EXERCISE DETAILS
Return exactly, please, the lines that run from the line with "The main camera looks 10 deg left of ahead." to the line with "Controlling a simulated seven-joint", ends included, and omit all pictures.

Stored data entries:
****************
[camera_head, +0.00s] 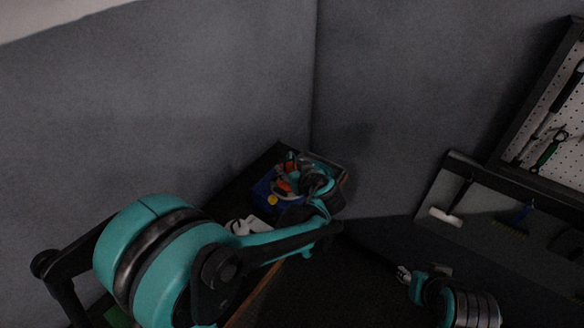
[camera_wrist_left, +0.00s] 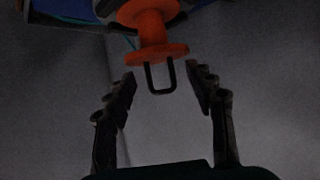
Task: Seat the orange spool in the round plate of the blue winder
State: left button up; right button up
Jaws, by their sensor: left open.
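The blue winder (camera_head: 263,190) stands in the back corner, mostly hidden behind my left arm and hand. The orange spool (camera_wrist_left: 152,30) is at the top of the left wrist view, with a flange at its near end and a dark U-shaped loop sticking out. Blue parts show behind it. My left gripper (camera_wrist_left: 162,88) is open, with one finger on each side of the loop, apart from it. In the head view my left gripper (camera_head: 318,180) is at the winder. Whether the spool sits in the round plate cannot be told.
Grey walls meet in the corner behind the winder. A white object (camera_head: 250,225) lies beside my left arm. A panel with hanging brushes (camera_head: 513,215) and a pegboard (camera_head: 560,130) are at right. A silver ribbed cylinder (camera_head: 472,308) with teal parts is at lower right.

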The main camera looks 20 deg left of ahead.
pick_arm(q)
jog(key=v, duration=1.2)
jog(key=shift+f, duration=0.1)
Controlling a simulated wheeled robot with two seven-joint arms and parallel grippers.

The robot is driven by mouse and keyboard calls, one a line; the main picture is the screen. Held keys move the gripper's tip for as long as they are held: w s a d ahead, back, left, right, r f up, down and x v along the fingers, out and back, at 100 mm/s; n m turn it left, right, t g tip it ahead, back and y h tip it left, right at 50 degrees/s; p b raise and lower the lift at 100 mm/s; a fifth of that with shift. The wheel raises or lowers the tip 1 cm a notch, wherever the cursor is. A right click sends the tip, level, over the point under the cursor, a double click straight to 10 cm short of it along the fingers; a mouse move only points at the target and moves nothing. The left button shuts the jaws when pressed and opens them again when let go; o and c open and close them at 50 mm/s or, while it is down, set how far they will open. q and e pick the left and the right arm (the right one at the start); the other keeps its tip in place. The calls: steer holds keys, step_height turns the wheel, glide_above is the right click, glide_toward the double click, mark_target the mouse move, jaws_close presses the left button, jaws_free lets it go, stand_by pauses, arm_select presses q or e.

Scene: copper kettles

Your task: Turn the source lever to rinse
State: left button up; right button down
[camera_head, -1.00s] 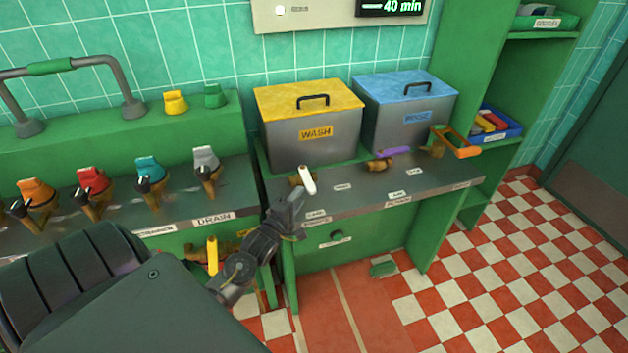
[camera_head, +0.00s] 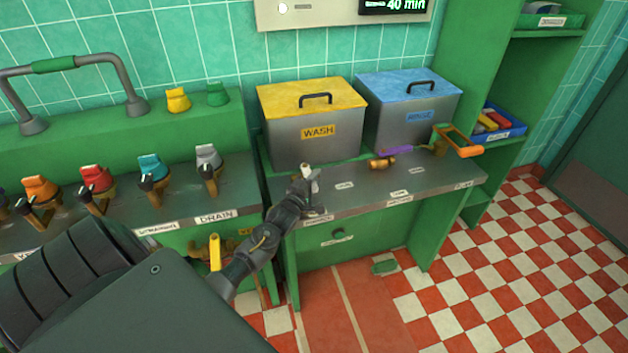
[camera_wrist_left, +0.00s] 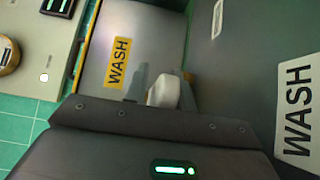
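The source lever appears to be the small white-handled lever (camera_head: 306,171) on a brass fitting, on the grey counter in front of the WASH tank. My left gripper (camera_head: 303,183) is at this lever and covers part of it. In the left wrist view, the white handle (camera_wrist_left: 164,92) sits between the two grey fingertips, close to both. I cannot tell whether they press on it. The grey WASH tank (camera_head: 292,142) has a yellow lid. The grey RINSE tank (camera_head: 385,128) with a blue lid stands to its right. My right gripper is not in view.
Several coloured valves line the bench at left, including a grey one (camera_head: 208,158). A yellow lever (camera_head: 214,252) is below the bench. The checkered floor (camera_head: 540,260) is clear.

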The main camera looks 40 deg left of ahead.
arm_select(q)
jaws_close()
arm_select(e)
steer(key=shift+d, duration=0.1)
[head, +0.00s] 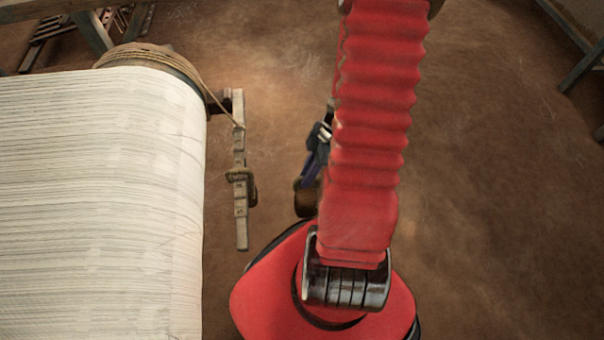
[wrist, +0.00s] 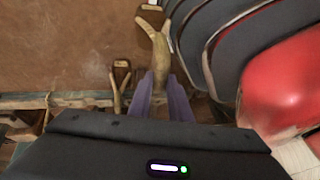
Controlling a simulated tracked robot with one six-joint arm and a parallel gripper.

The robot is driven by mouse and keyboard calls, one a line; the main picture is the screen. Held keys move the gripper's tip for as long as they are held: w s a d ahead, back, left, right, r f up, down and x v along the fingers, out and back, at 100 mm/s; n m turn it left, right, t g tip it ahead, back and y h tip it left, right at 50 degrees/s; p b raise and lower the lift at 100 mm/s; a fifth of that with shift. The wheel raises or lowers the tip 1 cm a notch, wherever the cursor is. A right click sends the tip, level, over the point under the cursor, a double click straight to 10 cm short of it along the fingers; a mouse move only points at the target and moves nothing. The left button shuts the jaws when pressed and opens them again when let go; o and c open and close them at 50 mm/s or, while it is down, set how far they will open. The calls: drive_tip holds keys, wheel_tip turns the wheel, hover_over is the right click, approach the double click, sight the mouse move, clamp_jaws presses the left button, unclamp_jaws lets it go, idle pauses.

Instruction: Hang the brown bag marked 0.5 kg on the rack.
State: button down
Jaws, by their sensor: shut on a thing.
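My gripper (head: 314,165) shows at the left edge of my red arm in the head view, partly hidden by it. Its purple fingers also show in the wrist view (wrist: 161,101). They are shut on a brown thing that I take for the brown bag (head: 305,201). It sticks out past the fingertips, and in the wrist view the bag (wrist: 160,62) looks tan and long with a forked far end. I cannot read a 0.5 kg mark on it. I cannot make out the rack for certain in either view.
The loom's white warp (head: 100,200) fills the left, with a rope-wound beam end (head: 150,58). A notched wooden bar (head: 240,150) stands just right of it, left of my gripper. A smaller forked tan piece (wrist: 117,95) is beside the fingers. Brown floor at right is open.

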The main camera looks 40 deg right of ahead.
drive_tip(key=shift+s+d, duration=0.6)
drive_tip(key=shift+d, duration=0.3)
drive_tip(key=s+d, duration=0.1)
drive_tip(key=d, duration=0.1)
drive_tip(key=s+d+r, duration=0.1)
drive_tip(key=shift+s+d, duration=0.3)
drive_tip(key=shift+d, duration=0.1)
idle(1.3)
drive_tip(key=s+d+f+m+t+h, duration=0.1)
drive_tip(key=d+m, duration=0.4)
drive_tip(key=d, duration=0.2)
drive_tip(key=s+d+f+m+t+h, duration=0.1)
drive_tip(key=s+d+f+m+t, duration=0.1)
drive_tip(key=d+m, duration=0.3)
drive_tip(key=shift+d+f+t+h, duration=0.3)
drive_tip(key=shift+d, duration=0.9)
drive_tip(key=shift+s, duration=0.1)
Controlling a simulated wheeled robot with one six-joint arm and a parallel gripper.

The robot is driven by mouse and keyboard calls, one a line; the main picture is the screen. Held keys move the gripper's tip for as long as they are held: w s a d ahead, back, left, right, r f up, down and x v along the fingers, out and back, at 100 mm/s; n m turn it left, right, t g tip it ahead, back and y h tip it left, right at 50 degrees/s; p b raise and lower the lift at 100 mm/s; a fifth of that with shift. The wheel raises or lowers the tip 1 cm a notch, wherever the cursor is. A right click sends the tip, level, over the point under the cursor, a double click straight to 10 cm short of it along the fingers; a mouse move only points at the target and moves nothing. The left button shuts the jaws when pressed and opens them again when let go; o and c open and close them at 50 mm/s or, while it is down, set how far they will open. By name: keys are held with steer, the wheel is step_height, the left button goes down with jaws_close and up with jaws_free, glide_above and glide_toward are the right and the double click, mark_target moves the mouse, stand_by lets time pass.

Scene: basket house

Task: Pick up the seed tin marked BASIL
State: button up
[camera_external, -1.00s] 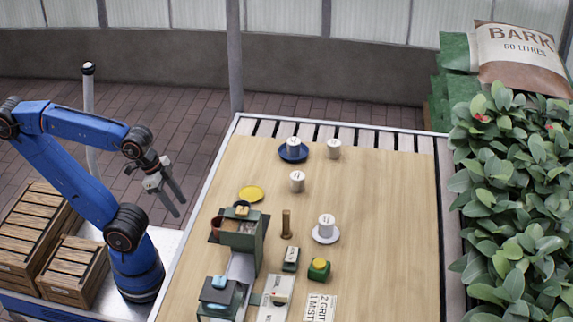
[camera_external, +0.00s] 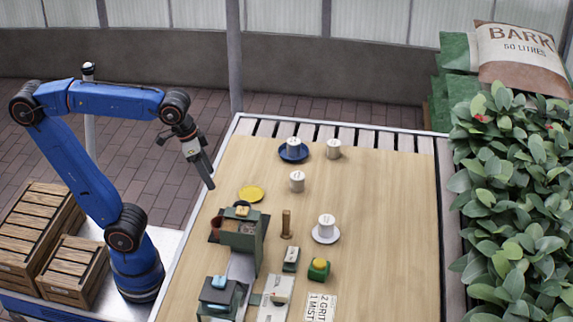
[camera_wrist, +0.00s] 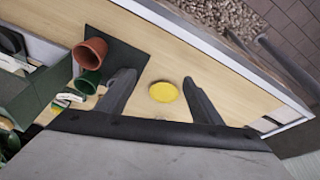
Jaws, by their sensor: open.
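Several white tins stand upright on the wooden table in the external view. One tin (camera_external: 293,145) is on a blue saucer (camera_external: 293,157) at the back, and another tin (camera_external: 334,149) stands to its right. A third tin (camera_external: 297,181) stands nearer, and one more tin (camera_external: 326,226) is on a white saucer (camera_external: 326,239). Their labels are too small to read, so I cannot tell which is BASIL. My gripper (camera_external: 209,178) is open and empty above the table's left edge, pointing down, well left of the tins. No tin shows in the wrist view.
A yellow disc (camera_external: 251,194) lies on the table near my gripper; it also shows between the fingers in the wrist view (camera_wrist: 163,92). A terracotta pot (camera_wrist: 90,53) and a green pot (camera_wrist: 88,82) lie left of it. A brass post (camera_external: 286,224) stands mid-table. The right side is clear.

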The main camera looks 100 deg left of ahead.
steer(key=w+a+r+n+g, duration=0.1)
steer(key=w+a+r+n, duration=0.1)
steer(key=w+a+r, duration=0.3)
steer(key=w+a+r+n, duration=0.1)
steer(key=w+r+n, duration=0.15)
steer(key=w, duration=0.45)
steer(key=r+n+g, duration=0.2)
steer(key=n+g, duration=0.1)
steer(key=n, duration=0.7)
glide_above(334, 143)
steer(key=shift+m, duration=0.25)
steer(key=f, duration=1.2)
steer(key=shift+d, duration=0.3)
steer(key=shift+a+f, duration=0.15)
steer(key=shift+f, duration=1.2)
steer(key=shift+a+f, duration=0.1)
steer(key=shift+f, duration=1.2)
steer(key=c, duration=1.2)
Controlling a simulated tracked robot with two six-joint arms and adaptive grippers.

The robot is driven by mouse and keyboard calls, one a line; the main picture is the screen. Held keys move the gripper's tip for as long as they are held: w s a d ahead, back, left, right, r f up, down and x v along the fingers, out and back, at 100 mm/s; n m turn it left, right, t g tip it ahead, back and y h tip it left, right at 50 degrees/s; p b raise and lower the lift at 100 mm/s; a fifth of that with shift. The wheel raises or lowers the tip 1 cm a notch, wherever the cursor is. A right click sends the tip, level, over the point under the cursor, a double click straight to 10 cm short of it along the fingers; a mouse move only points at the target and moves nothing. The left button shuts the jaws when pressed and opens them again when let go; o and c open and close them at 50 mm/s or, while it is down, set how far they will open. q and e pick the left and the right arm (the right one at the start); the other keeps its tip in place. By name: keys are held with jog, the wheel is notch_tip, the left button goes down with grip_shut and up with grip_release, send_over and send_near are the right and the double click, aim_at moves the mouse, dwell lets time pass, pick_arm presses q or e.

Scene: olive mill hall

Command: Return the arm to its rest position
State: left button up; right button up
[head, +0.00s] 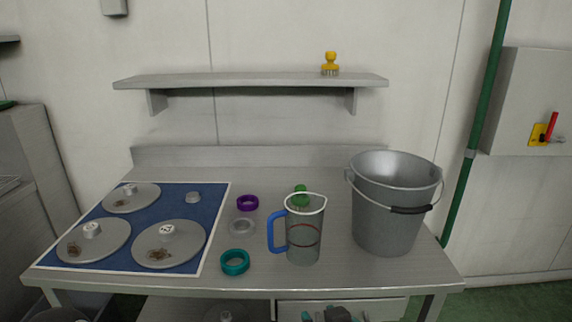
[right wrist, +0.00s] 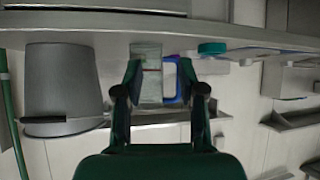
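My right gripper (head: 337,314) shows at the bottom edge of the head view, low in front of the table's drawer. In the right wrist view its two green fingers (right wrist: 160,72) stand apart with nothing held between them. A clear measuring jug (right wrist: 148,78) with a blue handle shows beyond the fingers, apart from them. In the head view the jug (head: 304,238) stands upright on the metal table (head: 330,279). My left gripper is not in view.
A grey bucket (head: 387,215) stands at the table's right. Teal (head: 235,262), purple (head: 247,202) and clear (head: 242,226) rings lie left of the jug. A blue mat (head: 210,214) bears metal discs. A wall shelf (head: 250,81) holds a yellow-handled brush (head: 330,62).

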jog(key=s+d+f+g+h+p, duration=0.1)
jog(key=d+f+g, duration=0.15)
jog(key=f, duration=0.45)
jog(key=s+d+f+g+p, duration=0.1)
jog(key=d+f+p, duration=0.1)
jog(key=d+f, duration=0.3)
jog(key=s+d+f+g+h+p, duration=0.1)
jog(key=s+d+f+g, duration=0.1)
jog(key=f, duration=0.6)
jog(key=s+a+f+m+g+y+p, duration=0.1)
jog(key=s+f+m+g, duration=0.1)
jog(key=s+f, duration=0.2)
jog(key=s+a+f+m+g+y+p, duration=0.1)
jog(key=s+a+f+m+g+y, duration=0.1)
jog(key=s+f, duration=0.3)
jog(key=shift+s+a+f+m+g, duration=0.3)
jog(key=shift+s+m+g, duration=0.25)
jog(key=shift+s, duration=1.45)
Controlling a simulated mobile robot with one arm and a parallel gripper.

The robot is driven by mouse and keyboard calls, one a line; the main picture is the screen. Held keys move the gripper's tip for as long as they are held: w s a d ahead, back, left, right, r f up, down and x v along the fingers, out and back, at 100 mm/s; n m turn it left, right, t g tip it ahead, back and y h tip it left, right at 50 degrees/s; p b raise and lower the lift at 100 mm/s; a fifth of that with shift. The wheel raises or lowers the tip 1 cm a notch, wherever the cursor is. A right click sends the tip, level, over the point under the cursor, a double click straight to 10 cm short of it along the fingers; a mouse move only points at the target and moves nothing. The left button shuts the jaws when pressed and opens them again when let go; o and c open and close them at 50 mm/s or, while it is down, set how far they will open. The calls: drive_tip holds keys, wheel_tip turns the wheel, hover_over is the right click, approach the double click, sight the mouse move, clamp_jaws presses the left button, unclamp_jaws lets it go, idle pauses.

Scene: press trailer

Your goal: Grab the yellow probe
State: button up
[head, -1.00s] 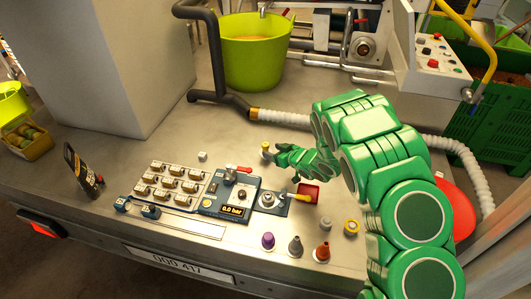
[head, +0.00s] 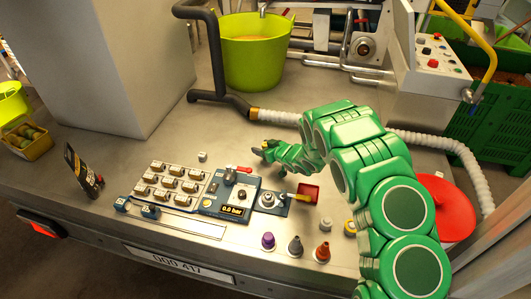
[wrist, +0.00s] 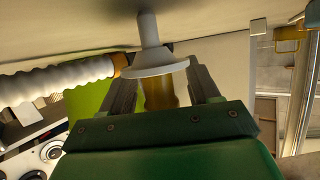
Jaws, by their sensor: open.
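The yellow probe (head: 265,144) stands on the metal bench near the hose, mostly hidden by my gripper (head: 265,153) in the head view. In the wrist view, an amber-yellow cylinder (wrist: 160,97) shows between the two dark fingers of my gripper (wrist: 160,88), which are apart. A pale grey-white flange with a stem (wrist: 148,62) is in front of the cylinder and hides part of it. I cannot tell whether either finger touches the probe.
A purple cone (head: 268,241), a grey cone (head: 295,246) and an orange cone (head: 322,252) stand near the front edge. A white ribbed hose (head: 281,117) runs behind my gripper.

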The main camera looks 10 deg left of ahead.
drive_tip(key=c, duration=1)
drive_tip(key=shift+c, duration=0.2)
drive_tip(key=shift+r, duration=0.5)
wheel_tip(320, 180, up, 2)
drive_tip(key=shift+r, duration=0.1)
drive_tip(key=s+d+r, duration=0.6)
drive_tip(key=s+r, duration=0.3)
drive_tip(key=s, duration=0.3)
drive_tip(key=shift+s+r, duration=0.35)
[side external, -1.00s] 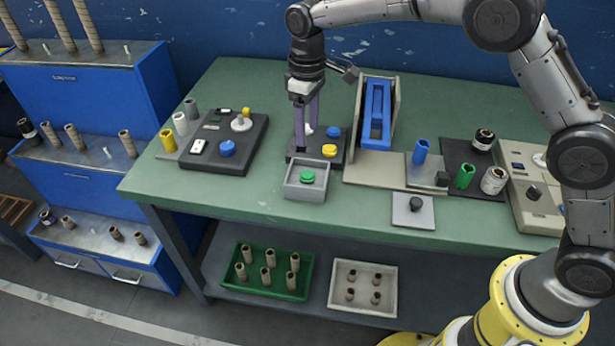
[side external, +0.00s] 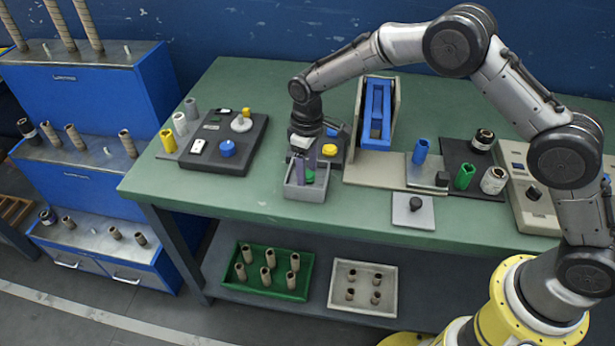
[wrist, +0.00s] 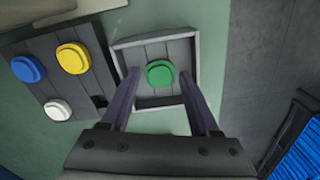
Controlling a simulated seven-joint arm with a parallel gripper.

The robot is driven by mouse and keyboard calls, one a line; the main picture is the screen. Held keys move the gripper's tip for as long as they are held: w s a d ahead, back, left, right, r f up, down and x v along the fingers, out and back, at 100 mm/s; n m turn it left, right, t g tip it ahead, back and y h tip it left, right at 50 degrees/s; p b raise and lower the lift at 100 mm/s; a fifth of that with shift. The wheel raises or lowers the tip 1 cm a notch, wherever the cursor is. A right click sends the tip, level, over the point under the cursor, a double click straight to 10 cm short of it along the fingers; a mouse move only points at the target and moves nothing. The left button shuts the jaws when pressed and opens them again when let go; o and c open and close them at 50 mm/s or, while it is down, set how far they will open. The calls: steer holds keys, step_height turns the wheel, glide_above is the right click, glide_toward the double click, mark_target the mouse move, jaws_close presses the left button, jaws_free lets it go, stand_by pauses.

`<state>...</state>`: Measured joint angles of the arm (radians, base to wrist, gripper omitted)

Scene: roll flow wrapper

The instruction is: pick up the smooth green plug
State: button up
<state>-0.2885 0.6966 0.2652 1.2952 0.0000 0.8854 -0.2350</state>
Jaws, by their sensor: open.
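The smooth green plug (wrist: 160,73) lies in a small grey square tray (wrist: 152,44) in the wrist view. It looks round with a raised top. In the side view the plug (side external: 309,176) is partly hidden behind my gripper, inside the grey tray (side external: 304,195). My gripper (side external: 304,177) points down over the tray. In the wrist view my gripper (wrist: 158,80) is open, with one purple finger on each side of the plug and a gap to it on both sides. I cannot tell the exact height of the fingertips over the tray floor.
A dark board beside the tray holds a yellow plug (wrist: 72,58), a blue plug (wrist: 28,69) and a white plug (wrist: 59,109). A blue and beige stand (side external: 376,115) rises behind to the right. A grey plate with a dark knob (side external: 414,211) lies right of the tray.

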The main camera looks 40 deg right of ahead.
****************
COMPLETED TASK
The main camera looks 10 deg left of ahead.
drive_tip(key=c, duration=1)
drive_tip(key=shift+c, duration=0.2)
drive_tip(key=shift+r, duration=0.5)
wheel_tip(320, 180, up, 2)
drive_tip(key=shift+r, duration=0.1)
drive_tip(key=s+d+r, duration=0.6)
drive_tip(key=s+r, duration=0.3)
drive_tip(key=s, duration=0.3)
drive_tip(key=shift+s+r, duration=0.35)
[side external, -1.00s] 
[side external, +0.00s] 
[wrist, +0.00s] 
Controlling a simulated seven-joint arm with a parallel gripper.

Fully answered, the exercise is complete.